2. Der Namenswechsel war wesentlich und unvermeidbar. Die Schilderung darüber stammt von den Mexi'ca', wie wir sie jetzt und künftig nennen müssen, den Bewohnern der später noch zu gründenden Stadt Mexi'co Tenochtitlan, die sich dann nach ihrer Stadt nannten, den eigentlichen Mexikanern. Solange sie an dieser Stelle noch nicht angekommen waren, konnten sie sich nicht nach ihr benennen, sondern nur nach dem Ausgangspunkt ihrer Wanderung, ihrer früheren Heimat. Irgendwo auf diesem Weg mußte der Name von der mythischen Erklärung an die historische Wirklichkeit angepaßt werden.

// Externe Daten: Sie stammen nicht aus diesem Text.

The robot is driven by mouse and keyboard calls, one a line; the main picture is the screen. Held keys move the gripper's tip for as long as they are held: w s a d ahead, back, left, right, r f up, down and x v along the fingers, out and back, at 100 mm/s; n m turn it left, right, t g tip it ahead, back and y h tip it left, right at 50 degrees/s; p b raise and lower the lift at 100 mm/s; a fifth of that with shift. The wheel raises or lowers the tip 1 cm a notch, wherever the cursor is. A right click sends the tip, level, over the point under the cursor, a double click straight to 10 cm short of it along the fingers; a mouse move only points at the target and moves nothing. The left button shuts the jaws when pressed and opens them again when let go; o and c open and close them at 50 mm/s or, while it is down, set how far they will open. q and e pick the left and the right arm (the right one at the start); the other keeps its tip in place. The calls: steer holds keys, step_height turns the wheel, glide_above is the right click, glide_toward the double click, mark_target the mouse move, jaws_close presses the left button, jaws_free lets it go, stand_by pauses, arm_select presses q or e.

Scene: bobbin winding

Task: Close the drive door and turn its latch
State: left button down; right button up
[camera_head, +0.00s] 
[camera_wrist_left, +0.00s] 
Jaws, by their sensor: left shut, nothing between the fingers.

3. Die ihnen verliehenen jägerischen Utensilien sollten auf eine kulturelle Qualität der Mexi'ca' hinweisen, die sie sich offenbar nur zugeschrieben haben, die aber im kulturellen Kontext ihres späteren Wohnsitzes ideologische Bedeutung hatte. Daß sie diese Qualität nicht von Anfang an besessen zu haben behaupten, sondern erst in einiger Entfernung von ihrem Ursprungsort erhalten haben wollen, bestärkt Hinweise in den Quellen, daß ihre Lebensweise eigentlich die von Feldbauern war.
4. Die gemeinsame Wanderung mit anderen Völkern gibt Gelegenheit, den Vorrang der Azteken zu begründen. Sie waren es, die den Anstoß gaben, sie wurden geleitet durch ihren Gott, die anderen Völker schlössen sich an, unterstellten sich ihnen und ließen sich von ihnen sogar fortschicken. Und während die anderen Völker nur aus einem gemeinsamen, unspezifischen Ursprungsort hervorgingen, verfügen die Azteken über einen spezifischen, namengebenden, den sie mit keinem anderen teilten, nämlich Aztlan.
Wie real ist dieser besondere Ausgangspunkt Aztlan? Läßt er sich lokalisieren und dann auch archäologisch untersuchen?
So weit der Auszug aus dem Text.